- [STATED PROBLEM]:
Your task is to print exactly the lines from the line that contains "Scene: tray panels" through the line that contains "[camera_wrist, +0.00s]", with pictures left out.

- [DATA SHOWN]:
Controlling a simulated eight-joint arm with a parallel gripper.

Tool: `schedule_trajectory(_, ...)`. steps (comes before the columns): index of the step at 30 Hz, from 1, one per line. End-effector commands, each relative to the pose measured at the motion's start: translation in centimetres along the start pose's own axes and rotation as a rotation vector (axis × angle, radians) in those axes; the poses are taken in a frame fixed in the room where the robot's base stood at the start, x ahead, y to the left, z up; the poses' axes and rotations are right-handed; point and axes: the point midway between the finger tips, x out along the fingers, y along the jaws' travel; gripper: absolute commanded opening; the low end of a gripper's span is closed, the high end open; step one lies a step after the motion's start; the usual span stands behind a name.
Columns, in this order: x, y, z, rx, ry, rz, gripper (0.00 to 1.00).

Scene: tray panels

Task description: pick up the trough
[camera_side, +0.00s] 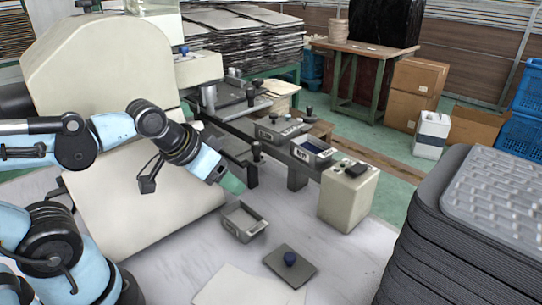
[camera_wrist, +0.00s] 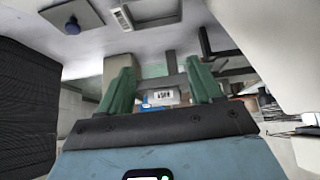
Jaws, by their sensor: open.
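The trough (camera_side: 246,221) is a small, open grey tray on the pale table, in the lower middle of the side view. It looks empty.
A grey plate with a blue knob (camera_side: 289,266) lies right of the trough. A beige block (camera_side: 347,195) and a rail with boxes (camera_side: 312,150) stand behind. A large beige panel (camera_side: 145,200) is at left. A tall stack of grey trays (camera_side: 440,250) fills the right.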

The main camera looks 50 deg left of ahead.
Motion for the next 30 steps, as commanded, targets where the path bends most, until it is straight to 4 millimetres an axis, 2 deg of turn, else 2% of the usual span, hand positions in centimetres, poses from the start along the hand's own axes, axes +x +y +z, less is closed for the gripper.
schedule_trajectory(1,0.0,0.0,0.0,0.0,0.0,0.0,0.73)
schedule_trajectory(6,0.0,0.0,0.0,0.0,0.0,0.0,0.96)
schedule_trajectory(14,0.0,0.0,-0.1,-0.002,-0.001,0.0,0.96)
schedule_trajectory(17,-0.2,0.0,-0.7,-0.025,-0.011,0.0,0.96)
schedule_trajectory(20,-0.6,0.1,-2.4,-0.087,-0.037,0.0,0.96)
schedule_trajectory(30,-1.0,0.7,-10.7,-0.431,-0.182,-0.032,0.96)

- [RESPONSE]:
Scene: tray panels

Task description: pick up the trough
[camera_side, +0.00s] 
[camera_wrist, +0.00s] 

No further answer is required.